Seven Heavens has suffered two frustrating defeats in a row and on Wednesday (10 April) Zac Purton will aim to end the exasperation with a maiden Hong Kong victory for the Frankel gelding in the Class 3 Dongcheng District Handicap (1200m) at Happy Valley.
“The horse is probably racing the best he has, so that’s a bit of a bonus, but the draw (9) is a little bit tricky,” Purton said.
Seven Heavens was snatched up on rifling late run last start when Utopia Life shifted out under a hard-riding Silvestre de Sousa and interfered with the Caspar Fownes-trained galloper.
Seven Heavens finished strongly over the concluding stages once he found room and was promoted to third in the Stewards’ Room, while Utopia Life was relegated to fourth.
Martin Harley was in the saddle that day but Purton has ridden the horse twice and admits that the five-year-old can be his own worst enemy at times.
“He’s not a straightforward horse, he makes life hard for himself,” he said.
Seven Heavens has placed three times this season by less than a length and the first of that trio came at Happy Valley (1200m) where he finished a neck runner-up.
“He’s not an easy horse to work out at the moment, but he’s starting to show his best now and once they start hitting the line and finishing off their races it makes life easier,” Purton said.

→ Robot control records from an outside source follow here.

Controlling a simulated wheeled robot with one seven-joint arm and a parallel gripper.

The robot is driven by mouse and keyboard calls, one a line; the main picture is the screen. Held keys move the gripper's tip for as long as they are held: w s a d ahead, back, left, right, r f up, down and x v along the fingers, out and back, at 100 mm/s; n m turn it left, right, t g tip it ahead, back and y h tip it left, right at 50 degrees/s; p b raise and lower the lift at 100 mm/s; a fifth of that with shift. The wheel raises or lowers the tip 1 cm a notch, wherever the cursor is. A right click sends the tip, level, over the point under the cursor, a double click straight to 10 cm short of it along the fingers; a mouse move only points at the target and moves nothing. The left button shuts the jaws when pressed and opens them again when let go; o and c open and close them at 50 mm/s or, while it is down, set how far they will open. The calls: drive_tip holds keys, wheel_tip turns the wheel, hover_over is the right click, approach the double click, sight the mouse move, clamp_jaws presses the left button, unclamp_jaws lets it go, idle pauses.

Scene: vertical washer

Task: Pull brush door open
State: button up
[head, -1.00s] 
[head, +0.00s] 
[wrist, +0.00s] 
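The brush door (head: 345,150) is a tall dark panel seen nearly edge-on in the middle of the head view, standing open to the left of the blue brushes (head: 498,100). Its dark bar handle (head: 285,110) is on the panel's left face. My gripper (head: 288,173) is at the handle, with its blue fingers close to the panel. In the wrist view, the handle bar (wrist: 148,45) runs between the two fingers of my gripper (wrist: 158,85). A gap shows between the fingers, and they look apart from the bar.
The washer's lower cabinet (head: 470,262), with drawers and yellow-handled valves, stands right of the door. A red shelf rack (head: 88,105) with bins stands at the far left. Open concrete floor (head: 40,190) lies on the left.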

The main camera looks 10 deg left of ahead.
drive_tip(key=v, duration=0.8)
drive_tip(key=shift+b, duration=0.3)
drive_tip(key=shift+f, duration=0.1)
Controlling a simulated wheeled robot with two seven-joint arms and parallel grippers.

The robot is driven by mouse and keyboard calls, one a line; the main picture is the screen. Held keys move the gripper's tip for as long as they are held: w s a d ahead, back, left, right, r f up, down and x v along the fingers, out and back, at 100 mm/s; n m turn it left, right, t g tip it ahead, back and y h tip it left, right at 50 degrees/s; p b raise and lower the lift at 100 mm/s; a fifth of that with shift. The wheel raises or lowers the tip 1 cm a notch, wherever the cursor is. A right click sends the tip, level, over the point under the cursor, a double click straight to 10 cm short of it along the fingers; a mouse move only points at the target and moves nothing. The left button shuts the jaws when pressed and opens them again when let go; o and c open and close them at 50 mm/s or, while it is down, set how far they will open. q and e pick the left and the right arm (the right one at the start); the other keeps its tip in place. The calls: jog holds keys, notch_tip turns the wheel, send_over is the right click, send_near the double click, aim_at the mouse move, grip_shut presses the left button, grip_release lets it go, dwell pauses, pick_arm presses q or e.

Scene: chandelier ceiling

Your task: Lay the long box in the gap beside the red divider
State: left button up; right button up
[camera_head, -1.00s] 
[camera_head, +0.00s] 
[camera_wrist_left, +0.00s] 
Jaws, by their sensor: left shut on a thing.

Seven Heavens has tested Fownes’ patience, remaining winless from 14 starts in Hong Kong.
“I think he has preferred going down the straight at Sha Tin (1000m), but there’s no races on the programme, so we just have to go with where we can take him,” the trainer said.
Purton leads the premiership with 98 wins and Fownes has entrusted the Champion Jockey with the task of finding the right route from the awkward gate (9).
“I’ll leave it to Zac but I don’t want him hassled early, I want him to just relax and hit the line,” Fownes said.
“He’s performed alright at the Valley, over the course and distance (1200m), but I just wish we had a good gate.”
Seven Heavens was imported from Britain where he was trained by John Gosden and managed to register two wins from seven starts.
Teetan goes for California gold
California Argent went from being last on debut to clocking the fastest (22.0s) last 400m of the race in third at his most recent outing. On Wednesday he will look to score a breakthrough win in the Class 3 Hong Kong Exchanges Challenge Cup (1000m).
“He was pretty impressive last time, he came down the outside to finish off really strongly,” jockey Karis Teetan said.
The Tony Cruz-trained galloper was found to be lame after fading out on debut, however his relocation to Conghua has resulted in an upturn, and Teetan is expecting further improvement.
“He’s already improved from that run and he appeared to handle the Valley pretty well, so you have to be confident,” the Mauritian said.
Teetan will also partner the Frankie Lor-trained Joyful Heart in The Class 4 Beijing Clubhouse Anniversary Cup (1200m).
“He won a very nice race when he was first up with me here at Sha Tin over 1000 metres, then the second time he was drawn on the inside and the winner (Voyage Warrior) was a bit too good for them,” Teetan said.
Joyful Heart has raced twice at Sha Tin and will race at Happy Valley for the first time on Wednesday. Lor believes Joyful Heart will handle the tight-turning city course.
“I think he’s a really smart horse, I think Happy Valley should not be a problem for him, he’s trialled there once before and he looked good,” the trainer said.
Leung aims to double up
Derek Leung is the only jockey to have won on Salto Olimpico and on Wednesday he will attempt to double his tally on the David Hall-trained entire in the Class 4 Dongzhimen Handicap (1800m).
“He’s been a very honest horse in Class 4 and I think he went very good at his last two starts. Before his last start someone took him on at the 1000-metre mark, but he still finished off and was only beaten by a small margin,” Leung said.
Salto Olimpico led two starts ago at Happy Valley (1800m) only to be run down by a short head in the shadows of the post. Leung is pleased to see his mount stepping back up to 1800m after finishing unplaced over 1650m at his most recent outing.
“Eighteen hundred (metres), two thousand, twenty-two hundred, he can still handle it,” he said.